*Exercise details:*
Reproduce the listing word for word, leaving every picture behind.

────

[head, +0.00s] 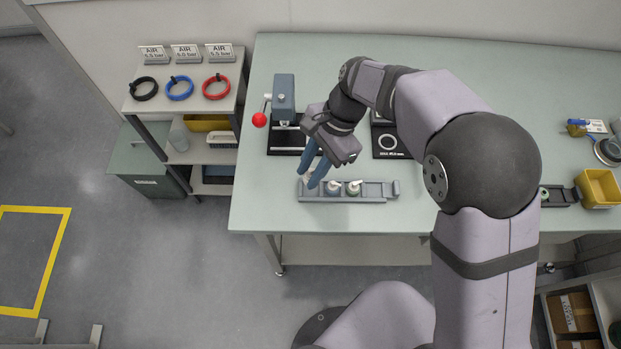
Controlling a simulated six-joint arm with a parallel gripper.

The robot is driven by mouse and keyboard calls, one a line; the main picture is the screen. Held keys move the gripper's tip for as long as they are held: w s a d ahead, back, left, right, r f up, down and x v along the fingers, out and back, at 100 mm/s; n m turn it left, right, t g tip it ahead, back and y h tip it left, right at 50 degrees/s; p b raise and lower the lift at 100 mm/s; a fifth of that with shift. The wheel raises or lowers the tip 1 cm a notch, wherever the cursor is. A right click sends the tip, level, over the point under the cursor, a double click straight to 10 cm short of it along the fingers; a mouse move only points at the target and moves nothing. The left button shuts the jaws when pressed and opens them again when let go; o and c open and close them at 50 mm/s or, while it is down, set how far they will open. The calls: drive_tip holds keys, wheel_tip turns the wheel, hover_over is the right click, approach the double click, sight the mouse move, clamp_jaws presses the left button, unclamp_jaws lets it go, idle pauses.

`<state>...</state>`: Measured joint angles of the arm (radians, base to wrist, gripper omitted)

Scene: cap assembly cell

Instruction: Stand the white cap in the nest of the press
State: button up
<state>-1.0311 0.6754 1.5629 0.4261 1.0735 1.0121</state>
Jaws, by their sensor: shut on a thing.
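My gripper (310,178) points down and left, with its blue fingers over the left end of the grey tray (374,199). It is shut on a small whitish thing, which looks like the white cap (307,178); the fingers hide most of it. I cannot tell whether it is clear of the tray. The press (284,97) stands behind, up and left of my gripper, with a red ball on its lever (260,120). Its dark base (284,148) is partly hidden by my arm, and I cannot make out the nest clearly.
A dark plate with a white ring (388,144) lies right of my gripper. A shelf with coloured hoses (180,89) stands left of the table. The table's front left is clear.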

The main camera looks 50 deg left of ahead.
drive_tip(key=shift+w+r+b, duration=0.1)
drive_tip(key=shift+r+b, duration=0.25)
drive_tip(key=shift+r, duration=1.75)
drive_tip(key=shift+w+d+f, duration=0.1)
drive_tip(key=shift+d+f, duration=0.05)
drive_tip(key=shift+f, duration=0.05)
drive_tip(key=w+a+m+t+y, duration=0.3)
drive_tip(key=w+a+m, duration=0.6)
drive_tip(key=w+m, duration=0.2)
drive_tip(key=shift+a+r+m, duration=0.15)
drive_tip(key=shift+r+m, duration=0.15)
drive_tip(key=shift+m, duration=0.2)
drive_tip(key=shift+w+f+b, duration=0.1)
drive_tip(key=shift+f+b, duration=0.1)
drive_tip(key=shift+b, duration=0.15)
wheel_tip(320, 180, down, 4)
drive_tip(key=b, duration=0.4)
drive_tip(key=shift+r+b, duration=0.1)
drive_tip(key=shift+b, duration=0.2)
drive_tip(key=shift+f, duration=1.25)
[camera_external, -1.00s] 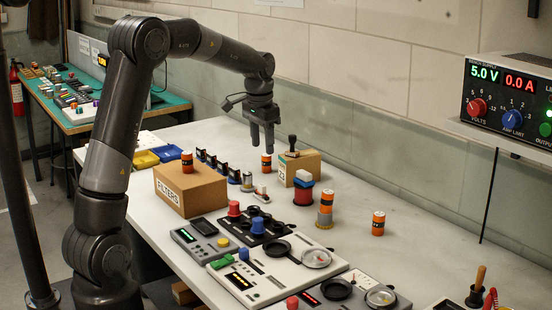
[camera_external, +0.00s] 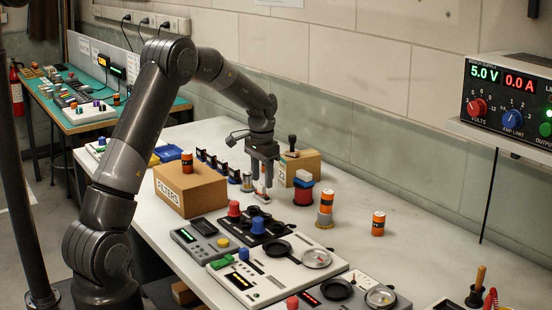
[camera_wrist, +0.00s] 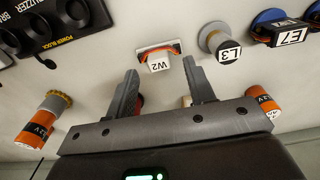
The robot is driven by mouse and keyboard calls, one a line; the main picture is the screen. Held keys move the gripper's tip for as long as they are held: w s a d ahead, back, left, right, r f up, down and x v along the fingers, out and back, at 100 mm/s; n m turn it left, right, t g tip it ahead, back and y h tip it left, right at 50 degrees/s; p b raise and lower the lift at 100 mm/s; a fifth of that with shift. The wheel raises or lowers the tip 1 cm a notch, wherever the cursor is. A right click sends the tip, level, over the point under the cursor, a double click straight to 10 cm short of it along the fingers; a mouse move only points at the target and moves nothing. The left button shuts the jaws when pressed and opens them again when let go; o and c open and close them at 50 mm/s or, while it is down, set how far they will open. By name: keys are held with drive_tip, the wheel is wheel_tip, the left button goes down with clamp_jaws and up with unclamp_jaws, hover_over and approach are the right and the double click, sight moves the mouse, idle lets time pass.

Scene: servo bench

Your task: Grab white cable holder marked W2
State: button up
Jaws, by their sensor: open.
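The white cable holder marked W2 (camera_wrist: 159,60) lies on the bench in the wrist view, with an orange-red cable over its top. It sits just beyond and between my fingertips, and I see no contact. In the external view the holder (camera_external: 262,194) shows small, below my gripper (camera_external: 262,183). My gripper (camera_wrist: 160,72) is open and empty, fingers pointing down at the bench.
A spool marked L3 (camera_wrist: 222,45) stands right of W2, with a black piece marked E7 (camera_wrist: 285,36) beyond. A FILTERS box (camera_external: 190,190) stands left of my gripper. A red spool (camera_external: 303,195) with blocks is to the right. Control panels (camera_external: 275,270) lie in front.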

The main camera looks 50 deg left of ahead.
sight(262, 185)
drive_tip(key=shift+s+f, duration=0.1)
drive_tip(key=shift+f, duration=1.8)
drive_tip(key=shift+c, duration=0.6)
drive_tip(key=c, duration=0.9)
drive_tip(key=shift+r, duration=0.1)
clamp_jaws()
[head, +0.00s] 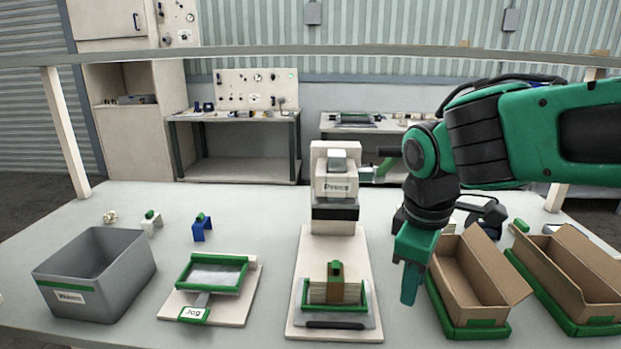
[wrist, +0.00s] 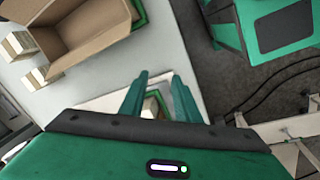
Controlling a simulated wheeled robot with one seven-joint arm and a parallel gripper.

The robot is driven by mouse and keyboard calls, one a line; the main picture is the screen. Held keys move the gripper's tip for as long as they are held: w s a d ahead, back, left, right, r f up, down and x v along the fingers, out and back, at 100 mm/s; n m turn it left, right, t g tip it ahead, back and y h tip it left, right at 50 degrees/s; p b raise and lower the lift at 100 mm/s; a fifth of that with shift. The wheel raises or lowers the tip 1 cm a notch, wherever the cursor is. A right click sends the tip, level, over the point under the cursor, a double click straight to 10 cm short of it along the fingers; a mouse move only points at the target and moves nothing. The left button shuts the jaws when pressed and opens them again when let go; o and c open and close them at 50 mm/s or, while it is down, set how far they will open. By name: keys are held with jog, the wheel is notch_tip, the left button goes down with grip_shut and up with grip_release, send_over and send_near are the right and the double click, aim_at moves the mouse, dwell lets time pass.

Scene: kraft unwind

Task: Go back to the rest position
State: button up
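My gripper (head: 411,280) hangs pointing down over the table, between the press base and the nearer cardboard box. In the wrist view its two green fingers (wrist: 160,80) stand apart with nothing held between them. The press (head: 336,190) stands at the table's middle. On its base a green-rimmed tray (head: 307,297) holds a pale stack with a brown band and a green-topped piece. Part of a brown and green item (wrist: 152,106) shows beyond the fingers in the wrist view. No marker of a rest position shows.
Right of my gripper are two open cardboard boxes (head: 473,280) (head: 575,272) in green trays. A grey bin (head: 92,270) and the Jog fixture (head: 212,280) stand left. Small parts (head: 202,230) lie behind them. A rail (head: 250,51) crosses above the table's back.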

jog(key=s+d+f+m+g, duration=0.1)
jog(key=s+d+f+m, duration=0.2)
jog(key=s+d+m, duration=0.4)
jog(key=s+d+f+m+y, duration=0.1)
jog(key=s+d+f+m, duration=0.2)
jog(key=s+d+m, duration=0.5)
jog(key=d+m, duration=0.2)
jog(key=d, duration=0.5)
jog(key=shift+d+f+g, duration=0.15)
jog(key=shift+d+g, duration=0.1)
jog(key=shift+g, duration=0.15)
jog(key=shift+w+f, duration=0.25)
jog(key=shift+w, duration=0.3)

────

*Answer to this task:*
[head, +0.00s] 
Controlling a simulated six-joint arm with a parallel gripper.

The robot is driven by mouse and keyboard calls, one a line; the main picture is the screen. Held keys move the gripper's tip for as long as they are held: w s a d ahead, back, left, right, r f up, down and x v along the fingers, out and back, at 100 mm/s; n m turn it left, right, t g tip it ahead, back and y h tip it left, right at 50 degrees/s; p b raise and lower the lift at 100 mm/s; a fifth of that with shift. The wheel raises or lowers the tip 1 cm a notch, wherever the cursor is. A right click sends the tip, level, over the point under the cursor, a double click straight to 10 cm short of it along the fingers; a mouse move only points at the target and moves nothing. The left button shuts the jaws when pressed and opens them again when let go; o and c open and close them at 50 mm/s or, while it is down, set how far they will open. The calls: drive_tip holds keys, wheel_tip turns the wheel, hover_over is the right click, approach the double click, sight the mouse move, clamp_jaws presses the left button, unclamp_jaws lets it go, idle pauses.

`<state>...</state>`: Measured joint angles of the arm (radians, base to wrist, gripper omitted)

Scene: cap assembly cell

Instruction: Stand the white cap in the nest of the press
State: button up
<state>-1.0311 0.6754 1.5629 0.4261 1.0735 1.0121</state>
Jaws, by their sensor: shut on a thing.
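My gripper (310,178) points down and left, with its blue fingers over the left end of the grey tray (374,199). It is shut on a small whitish thing, which looks like the white cap (307,178); the fingers hide most of it. I cannot tell whether it is clear of the tray. The press (284,97) stands behind, up and left of my gripper, with a red ball on its lever (260,120). Its dark base (284,148) is partly hidden by my arm, and I cannot make out the nest clearly.
A dark plate with a white ring (388,144) lies right of my gripper. A shelf with coloured hoses (180,89) stands left of the table. The table's front left is clear.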

The main camera looks 50 deg left of ahead.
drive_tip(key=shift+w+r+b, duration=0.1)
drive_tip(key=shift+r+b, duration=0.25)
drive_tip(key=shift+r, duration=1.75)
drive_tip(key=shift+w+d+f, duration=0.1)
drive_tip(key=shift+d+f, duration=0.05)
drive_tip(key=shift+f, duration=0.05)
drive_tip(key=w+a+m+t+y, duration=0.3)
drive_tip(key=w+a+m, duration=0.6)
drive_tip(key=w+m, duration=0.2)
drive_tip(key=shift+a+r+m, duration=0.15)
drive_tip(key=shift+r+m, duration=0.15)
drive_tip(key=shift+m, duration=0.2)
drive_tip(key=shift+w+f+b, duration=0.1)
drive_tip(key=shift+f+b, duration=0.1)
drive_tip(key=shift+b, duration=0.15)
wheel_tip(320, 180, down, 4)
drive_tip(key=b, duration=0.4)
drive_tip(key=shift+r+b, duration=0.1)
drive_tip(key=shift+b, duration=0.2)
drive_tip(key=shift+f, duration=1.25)
[camera_external, -1.00s] 
[camera_external, +0.00s] 
[camera_wrist, +0.00s] 
The robot is driven by mouse and keyboard calls, one a line; the main picture is the screen. Held keys move the gripper's tip for as long as they are held: w s a d ahead, back, left, right, r f up, down and x v along the fingers, out and back, at 100 mm/s; n m turn it left, right, t g tip it ahead, back and y h tip it left, right at 50 degrees/s; p b raise and lower the lift at 100 mm/s; a fifth of that with shift. The wheel raises or lowers the tip 1 cm a notch, wherever the cursor is. A right click sends the tip, level, over the point under the cursor, a double click straight to 10 cm short of it along the fingers; a mouse move only points at the target and moves nothing. The left button shuts the jaws when pressed and opens them again when let go; o and c open and close them at 50 mm/s or, while it is down, set how far they will open. By name: keys are held with drive_tip, the wheel is wheel_tip, the left button goes down with clamp_jaws and up with unclamp_jaws, hover_over and approach are the right and the double click, sight moves the mouse, idle lets time pass.

Scene: servo bench

Your task: Grab white cable holder marked W2
State: button up
Jaws, by their sensor: open.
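The white cable holder marked W2 (camera_wrist: 159,60) lies on the bench in the wrist view, with an orange-red cable over its top. It sits just beyond and between my fingertips, and I see no contact. In the external view the holder (camera_external: 262,194) shows small, below my gripper (camera_external: 262,183). My gripper (camera_wrist: 160,72) is open and empty, fingers pointing down at the bench.
A spool marked L3 (camera_wrist: 222,45) stands right of W2, with a black piece marked E7 (camera_wrist: 285,36) beyond. A FILTERS box (camera_external: 190,190) stands left of my gripper. A red spool (camera_external: 303,195) with blocks is to the right. Control panels (camera_external: 275,270) lie in front.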

The main camera looks 50 deg left of ahead.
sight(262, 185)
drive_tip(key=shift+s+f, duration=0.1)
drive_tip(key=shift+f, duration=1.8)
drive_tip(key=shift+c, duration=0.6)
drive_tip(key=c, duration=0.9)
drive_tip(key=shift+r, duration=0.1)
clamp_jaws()
[head, +0.00s] 
[wrist, +0.00s] 
Controlling a simulated wheeled robot with one seven-joint arm and a parallel gripper.

The robot is driven by mouse and keyboard calls, one a line; the main picture is the screen. Held keys move the gripper's tip for as long as they are held: w s a d ahead, back, left, right, r f up, down and x v along the fingers, out and back, at 100 mm/s; n m turn it left, right, t g tip it ahead, back and y h tip it left, right at 50 degrees/s; p b raise and lower the lift at 100 mm/s; a fifth of that with shift. The wheel raises or lowers the tip 1 cm a notch, wherever the cursor is. A right click sends the tip, level, over the point under the cursor, a double click straight to 10 cm short of it along the fingers; a mouse move only points at the target and moves nothing. The left button shuts the jaws when pressed and opens them again when let go; o and c open and close them at 50 mm/s or, while it is down, set how far they will open. By name: keys are held with jog, the wheel is notch_tip, the left button goes down with grip_shut and up with grip_release, send_over and send_near are the right and the double click, aim_at moves the mouse, dwell lets time pass.

Scene: kraft unwind

Task: Go back to the rest position
State: button up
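My gripper (head: 411,280) hangs pointing down over the table, between the press base and the nearer cardboard box. In the wrist view its two green fingers (wrist: 160,80) stand apart with nothing held between them. The press (head: 336,190) stands at the table's middle. On its base a green-rimmed tray (head: 307,297) holds a pale stack with a brown band and a green-topped piece. Part of a brown and green item (wrist: 152,106) shows beyond the fingers in the wrist view. No marker of a rest position shows.
Right of my gripper are two open cardboard boxes (head: 473,280) (head: 575,272) in green trays. A grey bin (head: 92,270) and the Jog fixture (head: 212,280) stand left. Small parts (head: 202,230) lie behind them. A rail (head: 250,51) crosses above the table's back.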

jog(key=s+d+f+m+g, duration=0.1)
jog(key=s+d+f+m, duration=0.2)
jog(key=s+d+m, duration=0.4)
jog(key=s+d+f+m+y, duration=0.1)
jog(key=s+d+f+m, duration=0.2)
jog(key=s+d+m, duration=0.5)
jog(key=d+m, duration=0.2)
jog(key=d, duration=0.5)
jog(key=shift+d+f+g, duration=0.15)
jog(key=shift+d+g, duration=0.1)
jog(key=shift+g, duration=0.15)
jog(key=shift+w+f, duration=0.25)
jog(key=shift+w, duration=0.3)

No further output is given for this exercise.